Data:
++++

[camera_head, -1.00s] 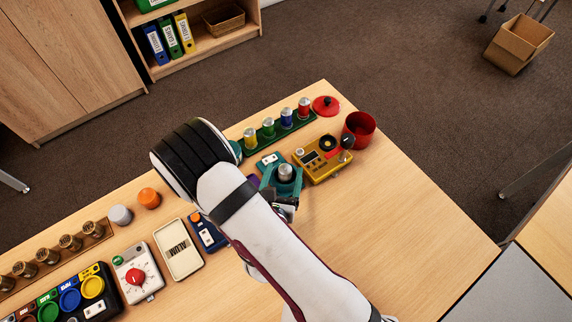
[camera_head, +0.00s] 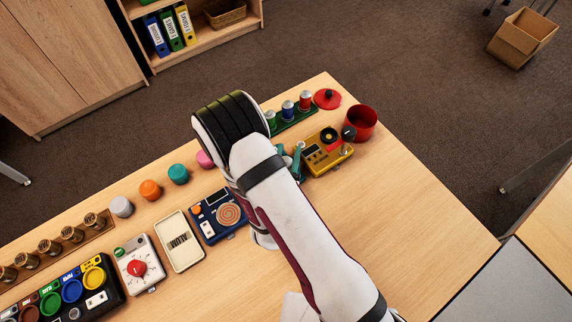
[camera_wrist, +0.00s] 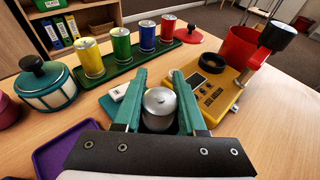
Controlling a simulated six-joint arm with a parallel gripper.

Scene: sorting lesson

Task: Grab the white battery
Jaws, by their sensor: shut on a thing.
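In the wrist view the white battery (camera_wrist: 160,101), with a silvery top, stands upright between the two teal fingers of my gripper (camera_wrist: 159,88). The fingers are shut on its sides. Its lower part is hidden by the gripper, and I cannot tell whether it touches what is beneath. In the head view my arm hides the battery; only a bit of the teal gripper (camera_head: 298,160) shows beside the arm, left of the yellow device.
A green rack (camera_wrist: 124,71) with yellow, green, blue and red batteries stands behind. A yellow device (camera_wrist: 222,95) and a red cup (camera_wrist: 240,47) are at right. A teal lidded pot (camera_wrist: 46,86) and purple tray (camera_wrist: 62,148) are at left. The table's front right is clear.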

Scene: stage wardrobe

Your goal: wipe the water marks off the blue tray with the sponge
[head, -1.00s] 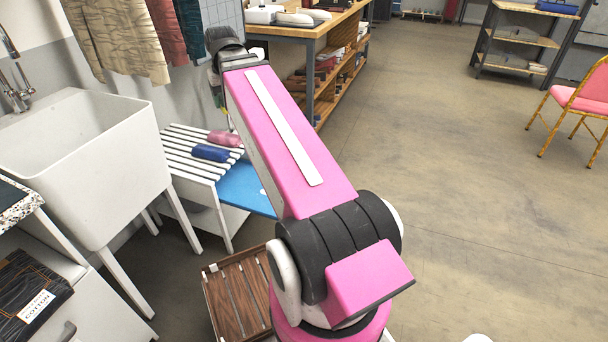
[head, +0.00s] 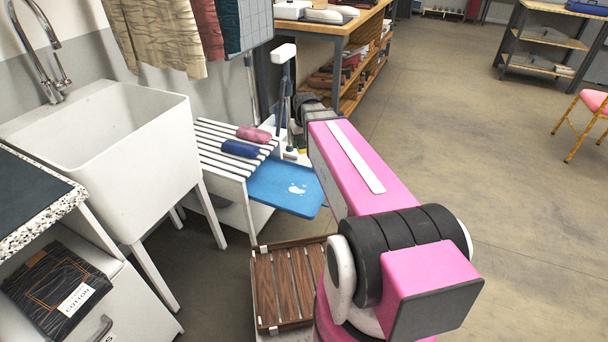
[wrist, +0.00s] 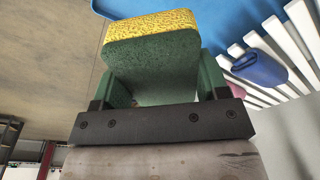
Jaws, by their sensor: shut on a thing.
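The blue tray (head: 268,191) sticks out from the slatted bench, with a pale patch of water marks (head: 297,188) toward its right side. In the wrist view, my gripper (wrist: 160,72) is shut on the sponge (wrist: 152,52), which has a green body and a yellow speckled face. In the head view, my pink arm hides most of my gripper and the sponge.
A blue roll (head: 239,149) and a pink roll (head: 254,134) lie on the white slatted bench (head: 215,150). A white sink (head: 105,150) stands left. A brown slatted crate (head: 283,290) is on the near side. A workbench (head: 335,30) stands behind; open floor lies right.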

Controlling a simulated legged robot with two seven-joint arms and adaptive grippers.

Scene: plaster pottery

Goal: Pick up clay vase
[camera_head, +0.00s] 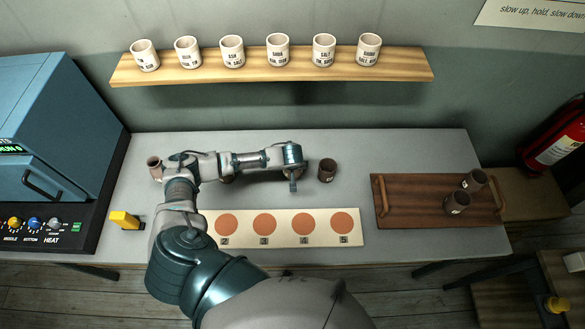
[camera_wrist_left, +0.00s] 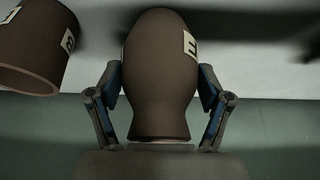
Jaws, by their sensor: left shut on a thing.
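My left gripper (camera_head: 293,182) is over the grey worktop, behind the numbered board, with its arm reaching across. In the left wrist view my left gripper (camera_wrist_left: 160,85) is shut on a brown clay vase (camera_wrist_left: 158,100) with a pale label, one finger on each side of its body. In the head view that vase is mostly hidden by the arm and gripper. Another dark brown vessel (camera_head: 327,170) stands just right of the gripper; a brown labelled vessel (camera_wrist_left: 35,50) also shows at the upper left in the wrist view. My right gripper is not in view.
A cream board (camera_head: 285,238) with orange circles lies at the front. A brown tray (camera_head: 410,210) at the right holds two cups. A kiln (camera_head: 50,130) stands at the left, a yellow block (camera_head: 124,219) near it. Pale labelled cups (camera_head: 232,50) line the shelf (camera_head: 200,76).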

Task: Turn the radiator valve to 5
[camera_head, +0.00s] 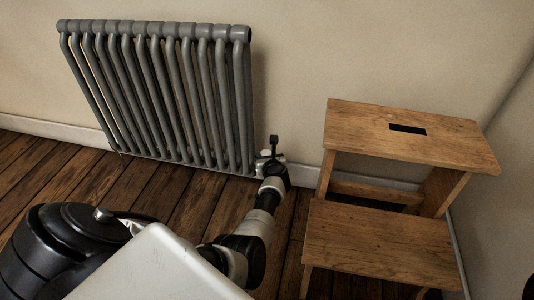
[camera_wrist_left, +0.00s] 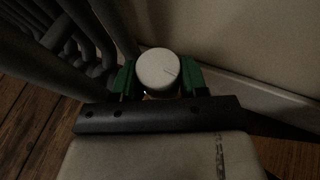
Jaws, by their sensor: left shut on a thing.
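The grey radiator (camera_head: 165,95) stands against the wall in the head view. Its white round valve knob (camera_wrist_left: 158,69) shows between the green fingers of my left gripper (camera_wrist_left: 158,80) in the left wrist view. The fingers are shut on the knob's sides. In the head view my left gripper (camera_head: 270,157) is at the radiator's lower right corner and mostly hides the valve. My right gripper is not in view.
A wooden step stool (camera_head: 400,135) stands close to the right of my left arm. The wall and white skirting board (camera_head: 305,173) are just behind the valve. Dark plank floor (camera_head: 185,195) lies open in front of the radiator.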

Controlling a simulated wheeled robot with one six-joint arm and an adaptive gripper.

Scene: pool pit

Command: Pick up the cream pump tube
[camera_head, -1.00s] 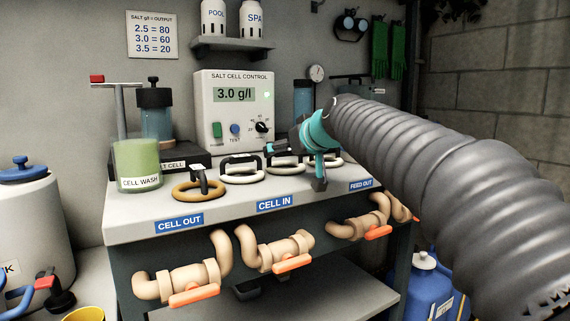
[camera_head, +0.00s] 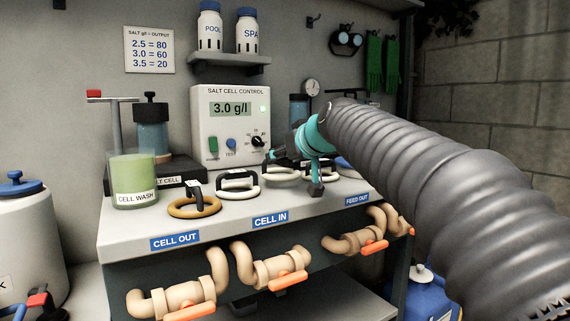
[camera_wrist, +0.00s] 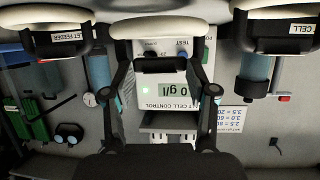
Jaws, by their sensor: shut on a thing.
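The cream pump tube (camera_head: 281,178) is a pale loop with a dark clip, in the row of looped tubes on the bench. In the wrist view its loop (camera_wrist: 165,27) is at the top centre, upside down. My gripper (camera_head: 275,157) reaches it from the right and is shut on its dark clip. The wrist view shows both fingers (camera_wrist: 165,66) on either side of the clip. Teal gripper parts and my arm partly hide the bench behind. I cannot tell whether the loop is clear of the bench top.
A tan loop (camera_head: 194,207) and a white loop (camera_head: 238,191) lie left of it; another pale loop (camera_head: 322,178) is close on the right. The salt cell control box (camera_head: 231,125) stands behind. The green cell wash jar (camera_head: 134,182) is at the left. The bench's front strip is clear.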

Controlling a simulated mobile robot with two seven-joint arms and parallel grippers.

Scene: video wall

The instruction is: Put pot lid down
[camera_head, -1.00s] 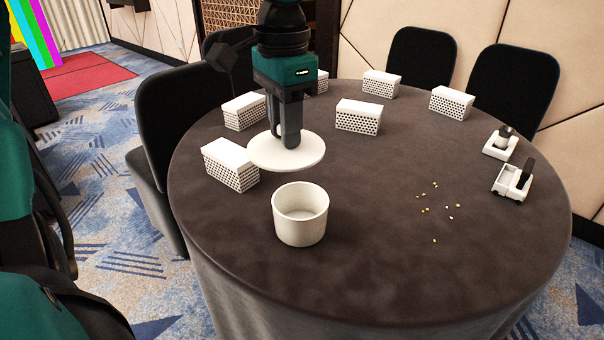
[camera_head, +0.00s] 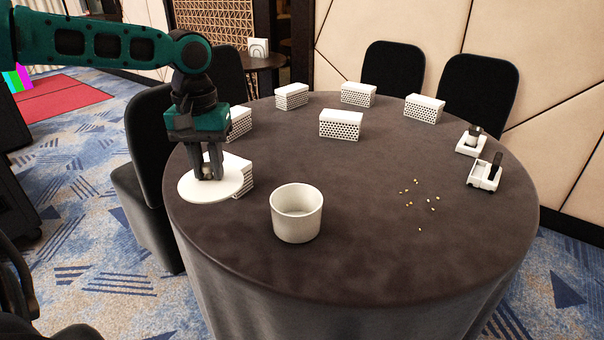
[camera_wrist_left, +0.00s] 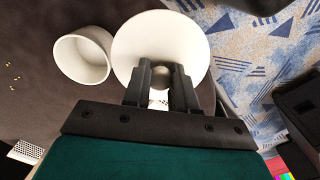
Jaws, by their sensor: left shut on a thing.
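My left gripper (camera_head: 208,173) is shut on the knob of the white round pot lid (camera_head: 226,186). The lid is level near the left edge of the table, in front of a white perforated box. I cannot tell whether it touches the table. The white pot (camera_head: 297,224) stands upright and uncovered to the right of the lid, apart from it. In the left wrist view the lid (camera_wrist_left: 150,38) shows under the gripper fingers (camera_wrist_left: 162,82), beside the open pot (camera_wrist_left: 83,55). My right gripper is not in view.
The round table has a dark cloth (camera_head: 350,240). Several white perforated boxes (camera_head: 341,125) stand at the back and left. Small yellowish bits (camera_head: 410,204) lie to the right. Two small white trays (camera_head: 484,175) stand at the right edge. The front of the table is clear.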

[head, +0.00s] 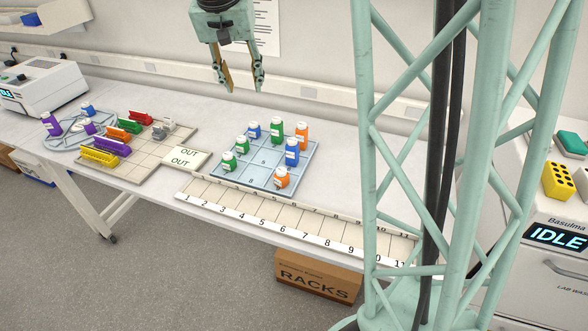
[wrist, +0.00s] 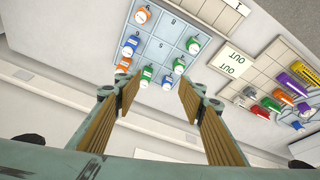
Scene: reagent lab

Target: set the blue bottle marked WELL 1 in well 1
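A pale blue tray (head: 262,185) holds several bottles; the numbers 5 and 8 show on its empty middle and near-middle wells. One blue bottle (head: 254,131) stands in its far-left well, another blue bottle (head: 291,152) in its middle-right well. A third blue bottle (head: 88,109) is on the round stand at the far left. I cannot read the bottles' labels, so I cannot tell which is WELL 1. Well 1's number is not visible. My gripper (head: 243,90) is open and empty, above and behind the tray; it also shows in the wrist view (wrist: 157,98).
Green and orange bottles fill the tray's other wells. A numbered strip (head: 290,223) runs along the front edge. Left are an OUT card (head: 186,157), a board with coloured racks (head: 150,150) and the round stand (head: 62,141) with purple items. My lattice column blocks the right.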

++++

What the task requires:
In the copy, include all records verbatim but no images.

Written answer:
[camera_head, -1.00s] 
[camera_head, +0.00s] 
[camera_wrist, +0.00s] 
Controlling a simulated six-joint arm with a parallel gripper.

Scene: sorting lesson

Task: Grab the white battery
Jaws, by their sensor: shut on a thing.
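In the wrist view the white battery (camera_wrist: 160,101), with a silvery top, stands upright between the two teal fingers of my gripper (camera_wrist: 159,88). The fingers are shut on its sides. Its lower part is hidden by the gripper, and I cannot tell whether it touches what is beneath. In the head view my arm hides the battery; only a bit of the teal gripper (camera_head: 298,160) shows beside the arm, left of the yellow device.
A green rack (camera_wrist: 124,71) with yellow, green, blue and red batteries stands behind. A yellow device (camera_wrist: 222,95) and a red cup (camera_wrist: 240,47) are at right. A teal lidded pot (camera_wrist: 46,86) and purple tray (camera_wrist: 62,148) are at left. The table's front right is clear.

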Scene: stage wardrobe

Your goal: wipe the water marks off the blue tray with the sponge
[head, -1.00s] 
[head, +0.00s] 
[wrist, +0.00s] 
Jaws, by their sensor: shut on a thing.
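The blue tray (head: 268,191) sticks out from the slatted bench, with a pale patch of water marks (head: 297,188) toward its right side. In the wrist view, my gripper (wrist: 160,72) is shut on the sponge (wrist: 152,52), which has a green body and a yellow speckled face. In the head view, my pink arm hides most of my gripper and the sponge.
A blue roll (head: 239,149) and a pink roll (head: 254,134) lie on the white slatted bench (head: 215,150). A white sink (head: 105,150) stands left. A brown slatted crate (head: 283,290) is on the near side. A workbench (head: 335,30) stands behind; open floor lies right.

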Controlling a simulated legged robot with two seven-joint arms and adaptive grippers.

Scene: plaster pottery

Goal: Pick up clay vase
[camera_head, +0.00s] 
[camera_wrist_left, +0.00s] 
Jaws, by their sensor: left shut on a thing.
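My left gripper (camera_head: 293,182) is over the grey worktop, behind the numbered board, with its arm reaching across. In the left wrist view my left gripper (camera_wrist_left: 160,85) is shut on a brown clay vase (camera_wrist_left: 158,100) with a pale label, one finger on each side of its body. In the head view that vase is mostly hidden by the arm and gripper. Another dark brown vessel (camera_head: 327,170) stands just right of the gripper; a brown labelled vessel (camera_wrist_left: 35,50) also shows at the upper left in the wrist view. My right gripper is not in view.
A cream board (camera_head: 285,238) with orange circles lies at the front. A brown tray (camera_head: 410,210) at the right holds two cups. A kiln (camera_head: 50,130) stands at the left, a yellow block (camera_head: 124,219) near it. Pale labelled cups (camera_head: 232,50) line the shelf (camera_head: 200,76).

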Task: Turn the radiator valve to 5
[camera_head, +0.00s] 
[camera_wrist_left, +0.00s] 
Jaws, by their sensor: left shut on a thing.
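The grey radiator (camera_head: 165,95) stands against the wall in the head view. Its white round valve knob (camera_wrist_left: 158,69) shows between the green fingers of my left gripper (camera_wrist_left: 158,80) in the left wrist view. The fingers are shut on the knob's sides. In the head view my left gripper (camera_head: 270,157) is at the radiator's lower right corner and mostly hides the valve. My right gripper is not in view.
A wooden step stool (camera_head: 400,135) stands close to the right of my left arm. The wall and white skirting board (camera_head: 305,173) are just behind the valve. Dark plank floor (camera_head: 185,195) lies open in front of the radiator.

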Controlling a simulated wheeled robot with one six-joint arm and an adaptive gripper.

Scene: pool pit

Command: Pick up the cream pump tube
[camera_head, -1.00s] 
[camera_head, +0.00s] 
[camera_wrist, +0.00s] 
Jaws, by their sensor: shut on a thing.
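The cream pump tube (camera_head: 281,178) is a pale loop with a dark clip, in the row of looped tubes on the bench. In the wrist view its loop (camera_wrist: 165,27) is at the top centre, upside down. My gripper (camera_head: 275,157) reaches it from the right and is shut on its dark clip. The wrist view shows both fingers (camera_wrist: 165,66) on either side of the clip. Teal gripper parts and my arm partly hide the bench behind. I cannot tell whether the loop is clear of the bench top.
A tan loop (camera_head: 194,207) and a white loop (camera_head: 238,191) lie left of it; another pale loop (camera_head: 322,178) is close on the right. The salt cell control box (camera_head: 231,125) stands behind. The green cell wash jar (camera_head: 134,182) is at the left. The bench's front strip is clear.

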Controlling a simulated mobile robot with two seven-joint arms and parallel grippers.

Scene: video wall

The instruction is: Put pot lid down
[camera_head, -1.00s] 
[camera_head, +0.00s] 
[camera_wrist_left, +0.00s] 
Jaws, by their sensor: left shut on a thing.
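My left gripper (camera_head: 208,173) is shut on the knob of the white round pot lid (camera_head: 226,186). The lid is level near the left edge of the table, in front of a white perforated box. I cannot tell whether it touches the table. The white pot (camera_head: 297,224) stands upright and uncovered to the right of the lid, apart from it. In the left wrist view the lid (camera_wrist_left: 150,38) shows under the gripper fingers (camera_wrist_left: 162,82), beside the open pot (camera_wrist_left: 83,55). My right gripper is not in view.
The round table has a dark cloth (camera_head: 350,240). Several white perforated boxes (camera_head: 341,125) stand at the back and left. Small yellowish bits (camera_head: 410,204) lie to the right. Two small white trays (camera_head: 484,175) stand at the right edge. The front of the table is clear.

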[head, +0.00s] 
[wrist, +0.00s] 
Scene: reagent lab

Target: set the blue bottle marked WELL 1 in well 1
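A pale blue tray (head: 262,185) holds several bottles; the numbers 5 and 8 show on its empty middle and near-middle wells. One blue bottle (head: 254,131) stands in its far-left well, another blue bottle (head: 291,152) in its middle-right well. A third blue bottle (head: 88,109) is on the round stand at the far left. I cannot read the bottles' labels, so I cannot tell which is WELL 1. Well 1's number is not visible. My gripper (head: 243,90) is open and empty, above and behind the tray; it also shows in the wrist view (wrist: 157,98).
Green and orange bottles fill the tray's other wells. A numbered strip (head: 290,223) runs along the front edge. Left are an OUT card (head: 186,157), a board with coloured racks (head: 150,150) and the round stand (head: 62,141) with purple items. My lattice column blocks the right.

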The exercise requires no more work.